## TASK PROMPT
From the entries below, copy exactly the lines from the one that contains "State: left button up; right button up" through the one that contains "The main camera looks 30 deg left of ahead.", both included, and only those.

## SUPPLIED MATERIAL
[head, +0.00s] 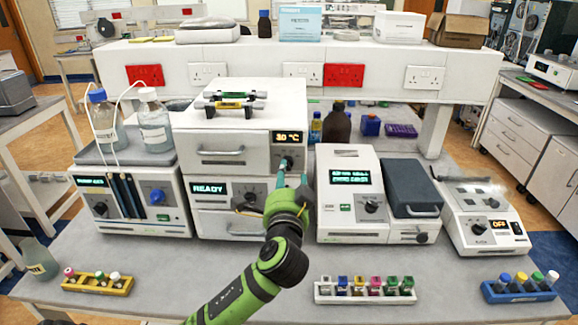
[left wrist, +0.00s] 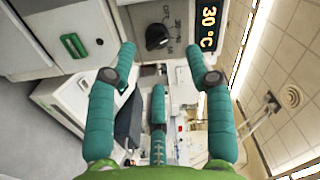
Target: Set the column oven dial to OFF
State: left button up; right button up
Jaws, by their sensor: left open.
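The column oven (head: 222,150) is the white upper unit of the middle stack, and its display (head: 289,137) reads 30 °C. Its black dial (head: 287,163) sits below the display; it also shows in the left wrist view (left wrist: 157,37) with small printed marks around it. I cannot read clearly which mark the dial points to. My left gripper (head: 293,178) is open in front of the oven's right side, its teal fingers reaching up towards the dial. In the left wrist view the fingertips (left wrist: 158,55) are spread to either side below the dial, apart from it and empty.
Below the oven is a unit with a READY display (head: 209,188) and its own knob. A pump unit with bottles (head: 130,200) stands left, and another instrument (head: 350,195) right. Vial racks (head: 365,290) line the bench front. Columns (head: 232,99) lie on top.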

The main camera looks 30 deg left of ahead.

* * *

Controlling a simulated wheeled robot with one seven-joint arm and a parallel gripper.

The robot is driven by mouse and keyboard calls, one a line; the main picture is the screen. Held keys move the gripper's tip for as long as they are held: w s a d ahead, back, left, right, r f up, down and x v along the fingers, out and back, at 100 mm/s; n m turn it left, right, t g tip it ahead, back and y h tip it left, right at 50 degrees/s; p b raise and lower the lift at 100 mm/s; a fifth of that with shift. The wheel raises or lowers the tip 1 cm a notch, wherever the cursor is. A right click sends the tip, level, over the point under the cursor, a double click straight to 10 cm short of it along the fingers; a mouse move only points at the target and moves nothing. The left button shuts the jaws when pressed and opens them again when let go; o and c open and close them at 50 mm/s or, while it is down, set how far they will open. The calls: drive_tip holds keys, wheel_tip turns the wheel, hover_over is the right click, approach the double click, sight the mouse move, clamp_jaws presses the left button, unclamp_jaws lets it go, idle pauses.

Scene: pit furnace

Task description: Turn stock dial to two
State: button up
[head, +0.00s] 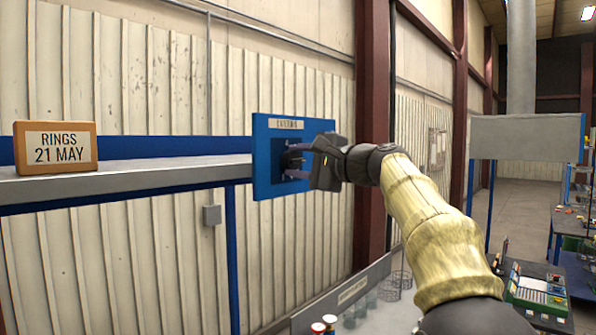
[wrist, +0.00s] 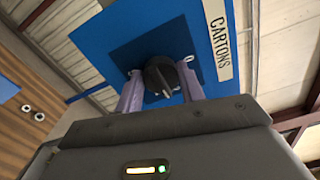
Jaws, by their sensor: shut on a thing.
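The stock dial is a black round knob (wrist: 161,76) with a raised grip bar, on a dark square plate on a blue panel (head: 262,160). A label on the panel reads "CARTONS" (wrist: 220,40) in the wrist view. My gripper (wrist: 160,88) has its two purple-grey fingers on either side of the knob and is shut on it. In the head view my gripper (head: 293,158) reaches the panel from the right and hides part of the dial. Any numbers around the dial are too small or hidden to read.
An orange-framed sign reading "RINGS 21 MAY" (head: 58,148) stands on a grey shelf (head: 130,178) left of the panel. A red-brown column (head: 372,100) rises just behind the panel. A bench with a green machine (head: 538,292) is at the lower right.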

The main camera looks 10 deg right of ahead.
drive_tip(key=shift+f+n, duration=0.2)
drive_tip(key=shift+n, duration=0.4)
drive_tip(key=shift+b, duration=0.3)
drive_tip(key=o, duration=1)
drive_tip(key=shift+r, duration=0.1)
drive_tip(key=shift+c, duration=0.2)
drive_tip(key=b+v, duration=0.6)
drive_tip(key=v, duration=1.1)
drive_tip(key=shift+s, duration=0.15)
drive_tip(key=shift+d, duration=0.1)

## FINISHED TASK
State: left button up; right button up
Jaws, by their sensor: left open.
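The column oven (head: 222,150) is the white upper unit of the middle stack, and its display (head: 289,137) reads 30 °C. Its black dial (head: 287,163) sits below the display; it also shows in the left wrist view (left wrist: 157,37) with small printed marks around it. I cannot read clearly which mark the dial points to. My left gripper (head: 293,178) is open in front of the oven's right side, its teal fingers reaching up towards the dial. In the left wrist view the fingertips (left wrist: 158,55) are spread to either side below the dial, apart from it and empty.
Below the oven is a unit with a READY display (head: 209,188) and its own knob. A pump unit with bottles (head: 130,200) stands left, and another instrument (head: 350,195) right. Vial racks (head: 365,290) line the bench front. Columns (head: 232,99) lie on top.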

The main camera looks 30 deg left of ahead.

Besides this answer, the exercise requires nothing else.